The Cyber-Lawsuit that Works: Company v. Company
Posted on 02/26/2020 at 03:42 PM by John Lande
Consumer lawsuits against companies for data breaches are increasingly common, but the results for the plaintiffs have been mixed. Many times, consumer lawsuits against companies for exposing personally identifiable information fail because consumers have difficulty identifying harm they suffered as a result of a specific breach. As the number of breaches continues to grow, the task of proving that any one breach caused a consumer harm will only become more difficult. New state laws may start to shift the balance in favor of consumers, but for now consumers claims are challenging.
There is one type of cybersecurity lawsuit, however, that has been much more successful for plaintiffs. Companies that file suit against other companies for costs associated with a cybersecurity incident can have an easier time recovering. Companies tend to have an easier time proving damages, because they may have statutorily or contractually defined costs they must incur after a cybersecurity incident.
Financial institutions, for example, have been successful bringing lawsuits against companies that expose consumer payment card details to fraudsters. We previously covered a ruling by the federal district court in Minnesota that allowed a class of banks to pursue claims against Target after Target’s payment card breach in 2013.
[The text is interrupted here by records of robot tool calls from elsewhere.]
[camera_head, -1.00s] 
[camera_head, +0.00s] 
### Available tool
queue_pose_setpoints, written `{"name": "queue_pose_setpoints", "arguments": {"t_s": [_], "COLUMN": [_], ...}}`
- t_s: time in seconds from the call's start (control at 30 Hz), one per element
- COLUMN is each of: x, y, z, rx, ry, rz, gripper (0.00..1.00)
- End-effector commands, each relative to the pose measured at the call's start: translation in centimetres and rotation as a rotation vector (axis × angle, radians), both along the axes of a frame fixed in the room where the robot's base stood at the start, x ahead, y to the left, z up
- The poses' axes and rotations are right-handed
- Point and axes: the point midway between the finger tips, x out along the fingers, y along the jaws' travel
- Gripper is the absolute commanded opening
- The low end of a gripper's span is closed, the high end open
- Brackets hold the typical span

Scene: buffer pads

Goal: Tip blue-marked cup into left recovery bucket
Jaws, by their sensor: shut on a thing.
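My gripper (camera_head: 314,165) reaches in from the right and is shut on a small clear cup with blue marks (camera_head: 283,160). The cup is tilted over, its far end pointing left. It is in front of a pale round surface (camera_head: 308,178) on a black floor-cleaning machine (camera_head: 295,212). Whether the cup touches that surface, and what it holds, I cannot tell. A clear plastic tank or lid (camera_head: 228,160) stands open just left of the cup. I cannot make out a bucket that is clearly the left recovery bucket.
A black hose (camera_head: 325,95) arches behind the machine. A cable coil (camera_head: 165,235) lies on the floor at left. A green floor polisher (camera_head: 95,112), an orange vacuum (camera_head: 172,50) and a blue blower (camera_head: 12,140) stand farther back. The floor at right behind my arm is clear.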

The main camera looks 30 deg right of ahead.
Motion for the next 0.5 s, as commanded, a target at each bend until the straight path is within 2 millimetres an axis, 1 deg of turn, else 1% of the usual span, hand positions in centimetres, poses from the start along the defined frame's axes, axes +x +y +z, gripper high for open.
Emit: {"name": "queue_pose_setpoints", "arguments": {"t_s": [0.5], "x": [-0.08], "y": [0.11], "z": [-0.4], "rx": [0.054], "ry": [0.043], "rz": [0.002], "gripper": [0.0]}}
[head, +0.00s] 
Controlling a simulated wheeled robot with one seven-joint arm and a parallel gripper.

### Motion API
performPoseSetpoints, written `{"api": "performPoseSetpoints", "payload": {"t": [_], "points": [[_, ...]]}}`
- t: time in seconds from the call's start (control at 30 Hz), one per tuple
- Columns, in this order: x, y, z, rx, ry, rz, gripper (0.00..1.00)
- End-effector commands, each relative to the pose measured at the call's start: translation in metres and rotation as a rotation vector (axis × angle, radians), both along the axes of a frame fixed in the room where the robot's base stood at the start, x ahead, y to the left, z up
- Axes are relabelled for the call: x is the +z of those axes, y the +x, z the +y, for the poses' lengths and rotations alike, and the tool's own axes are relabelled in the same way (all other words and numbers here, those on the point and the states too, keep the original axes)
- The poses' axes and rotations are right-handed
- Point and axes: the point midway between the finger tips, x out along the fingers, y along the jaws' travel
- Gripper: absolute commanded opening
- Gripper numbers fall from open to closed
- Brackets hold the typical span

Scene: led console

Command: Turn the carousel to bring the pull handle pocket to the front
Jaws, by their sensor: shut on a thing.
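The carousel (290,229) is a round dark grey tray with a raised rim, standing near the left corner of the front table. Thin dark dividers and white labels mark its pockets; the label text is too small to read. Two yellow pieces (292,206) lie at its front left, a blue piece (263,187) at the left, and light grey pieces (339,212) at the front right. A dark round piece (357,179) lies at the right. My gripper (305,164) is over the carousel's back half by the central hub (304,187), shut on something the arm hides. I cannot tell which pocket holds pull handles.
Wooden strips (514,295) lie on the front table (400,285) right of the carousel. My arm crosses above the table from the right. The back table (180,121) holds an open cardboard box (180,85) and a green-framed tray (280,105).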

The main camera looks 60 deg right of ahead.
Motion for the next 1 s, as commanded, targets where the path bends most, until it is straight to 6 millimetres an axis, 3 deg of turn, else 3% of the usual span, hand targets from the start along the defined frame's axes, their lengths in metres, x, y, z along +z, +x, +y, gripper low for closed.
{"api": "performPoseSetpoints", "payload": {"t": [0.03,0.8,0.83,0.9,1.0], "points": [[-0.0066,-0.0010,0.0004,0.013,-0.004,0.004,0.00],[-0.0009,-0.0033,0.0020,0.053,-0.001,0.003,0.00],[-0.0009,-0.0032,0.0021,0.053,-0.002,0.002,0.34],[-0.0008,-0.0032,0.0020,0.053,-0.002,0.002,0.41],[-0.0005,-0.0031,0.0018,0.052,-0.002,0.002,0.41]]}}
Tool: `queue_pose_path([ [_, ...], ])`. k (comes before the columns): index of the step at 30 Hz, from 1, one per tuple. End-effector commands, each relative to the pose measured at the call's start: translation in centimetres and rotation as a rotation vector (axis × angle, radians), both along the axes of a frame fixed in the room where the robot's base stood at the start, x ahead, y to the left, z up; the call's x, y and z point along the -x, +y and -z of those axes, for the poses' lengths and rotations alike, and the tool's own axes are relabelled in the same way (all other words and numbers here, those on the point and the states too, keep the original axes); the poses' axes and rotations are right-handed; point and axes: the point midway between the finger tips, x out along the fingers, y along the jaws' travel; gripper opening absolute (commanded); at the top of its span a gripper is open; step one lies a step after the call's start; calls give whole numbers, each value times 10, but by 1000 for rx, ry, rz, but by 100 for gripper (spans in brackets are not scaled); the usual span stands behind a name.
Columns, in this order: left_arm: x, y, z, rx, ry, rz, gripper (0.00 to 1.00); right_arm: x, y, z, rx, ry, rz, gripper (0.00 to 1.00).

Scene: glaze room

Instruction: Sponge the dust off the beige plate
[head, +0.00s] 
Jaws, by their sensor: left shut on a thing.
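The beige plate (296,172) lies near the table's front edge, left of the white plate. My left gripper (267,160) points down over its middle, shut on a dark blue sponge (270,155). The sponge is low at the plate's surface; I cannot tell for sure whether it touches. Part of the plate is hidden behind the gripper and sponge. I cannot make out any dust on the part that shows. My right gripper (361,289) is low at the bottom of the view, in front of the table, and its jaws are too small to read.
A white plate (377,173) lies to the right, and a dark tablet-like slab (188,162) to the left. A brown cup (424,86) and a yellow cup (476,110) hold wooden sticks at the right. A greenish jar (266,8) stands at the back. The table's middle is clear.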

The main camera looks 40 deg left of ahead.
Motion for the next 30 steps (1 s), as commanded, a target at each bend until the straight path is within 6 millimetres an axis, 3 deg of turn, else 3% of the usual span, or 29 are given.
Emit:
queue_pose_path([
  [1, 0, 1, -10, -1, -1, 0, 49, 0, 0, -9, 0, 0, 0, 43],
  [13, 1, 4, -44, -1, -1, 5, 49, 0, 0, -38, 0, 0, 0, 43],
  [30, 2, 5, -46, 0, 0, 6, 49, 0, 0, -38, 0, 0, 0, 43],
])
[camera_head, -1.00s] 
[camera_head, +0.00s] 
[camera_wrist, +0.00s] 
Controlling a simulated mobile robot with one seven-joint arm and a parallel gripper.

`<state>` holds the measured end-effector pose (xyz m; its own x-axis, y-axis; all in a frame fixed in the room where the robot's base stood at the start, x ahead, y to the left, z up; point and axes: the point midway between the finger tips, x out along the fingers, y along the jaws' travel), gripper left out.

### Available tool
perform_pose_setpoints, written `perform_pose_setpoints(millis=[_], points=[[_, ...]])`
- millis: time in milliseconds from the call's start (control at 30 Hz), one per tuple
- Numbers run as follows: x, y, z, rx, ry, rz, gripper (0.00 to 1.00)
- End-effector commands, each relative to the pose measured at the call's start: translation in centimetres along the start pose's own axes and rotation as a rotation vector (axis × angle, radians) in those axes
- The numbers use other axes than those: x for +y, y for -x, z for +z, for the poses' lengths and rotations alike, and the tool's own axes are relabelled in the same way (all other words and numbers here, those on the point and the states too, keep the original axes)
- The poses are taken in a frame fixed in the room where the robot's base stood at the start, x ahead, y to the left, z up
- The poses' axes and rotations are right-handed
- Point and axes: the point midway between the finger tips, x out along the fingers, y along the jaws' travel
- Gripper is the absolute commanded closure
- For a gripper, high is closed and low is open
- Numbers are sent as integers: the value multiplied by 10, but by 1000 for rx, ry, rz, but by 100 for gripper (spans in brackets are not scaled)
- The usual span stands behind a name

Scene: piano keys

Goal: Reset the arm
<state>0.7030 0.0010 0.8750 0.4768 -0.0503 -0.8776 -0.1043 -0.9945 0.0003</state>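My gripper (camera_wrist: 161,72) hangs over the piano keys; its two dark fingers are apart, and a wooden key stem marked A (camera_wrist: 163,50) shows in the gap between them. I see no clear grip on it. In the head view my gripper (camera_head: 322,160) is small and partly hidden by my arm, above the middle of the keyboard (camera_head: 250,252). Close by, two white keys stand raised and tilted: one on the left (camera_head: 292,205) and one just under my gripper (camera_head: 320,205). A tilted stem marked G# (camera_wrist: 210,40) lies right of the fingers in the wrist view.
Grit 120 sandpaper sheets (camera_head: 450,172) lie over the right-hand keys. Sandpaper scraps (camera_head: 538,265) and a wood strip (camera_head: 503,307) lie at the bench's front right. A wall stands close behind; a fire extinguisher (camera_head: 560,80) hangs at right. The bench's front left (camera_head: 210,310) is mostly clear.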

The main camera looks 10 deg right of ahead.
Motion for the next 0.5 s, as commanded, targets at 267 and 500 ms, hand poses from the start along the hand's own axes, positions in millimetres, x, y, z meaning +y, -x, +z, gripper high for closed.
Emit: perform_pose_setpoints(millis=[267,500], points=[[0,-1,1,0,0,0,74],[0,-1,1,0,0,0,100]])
A recent decision from the federal district court in Maryland is another example of financial institutions succeeding against companies for payment card breaches. Bank of Louisiana (“BoL”), among others, sued Marriott International, Inc. (“Marriott”) for damages arising from a four-year long data breach that Marriott discovered in 2018. The breach exposed hundreds of millions of customer credit and debit card numbers to fraudsters.
BoL, like many financial institutions, faced a dilemma in the wake of the incident. Under federal law, BoL is generally liable to consumers for fraudulent charges on debit and credit cards. To minimize its risk of loss, BoL could cancel and re-issue debit and credit cards to the affected consumers, or it could not re-issue and try to closely monitor accounts for fraud. BoL decided to re-issue cards, and then sued Marriott for damages for the costs of re-issuance and fraud losses.
Marriott filed a motion to dismiss BoL’s lawsuit, and argued BoL had not suffered an injury that was traceable to Marriott and that the economic loss rule barred BoL’s claims against Marriott. The district court rejected both of Marriott’s arguments, and instead allowed BoL’s claims to proceed. The district court concluded that BoL suffered an injury in the form of fraud losses and card re-issuance costs, and these losses were traceable to Marriott’s breach. Furthermore, the district court ruled that under Louisiana law the economic loss rule did not bar BoL’s claims.
This decision adds to the growing body of case law that allows financial institutions to pursue claims for data breaches that expose payment card information. Unlike consumers, financial institutions suffer real losses when fraud increases after a data breach.
This case also highlights the growing risks companies face from cybersecurity incidents. As more states enact laws that provide consumers protections for their personal information, the obligations on companies to safeguard that data will only increase. Right now, there are approximately a dozen states considering laws that would increase consumer rights to protect their data. This increases the likelihood of companies incurring obligations to other companies if they expose customer information.
Companies of all kinds need to make sure they have strong contractual rights to protect themselves from the costs associated with cybersecurity incidents. When a cybersecurity incident does occur, companies need to make sure they engage with knowledgeable professionals to determine whether another entity should bear at least some of the costs associated with cleaning up an incident.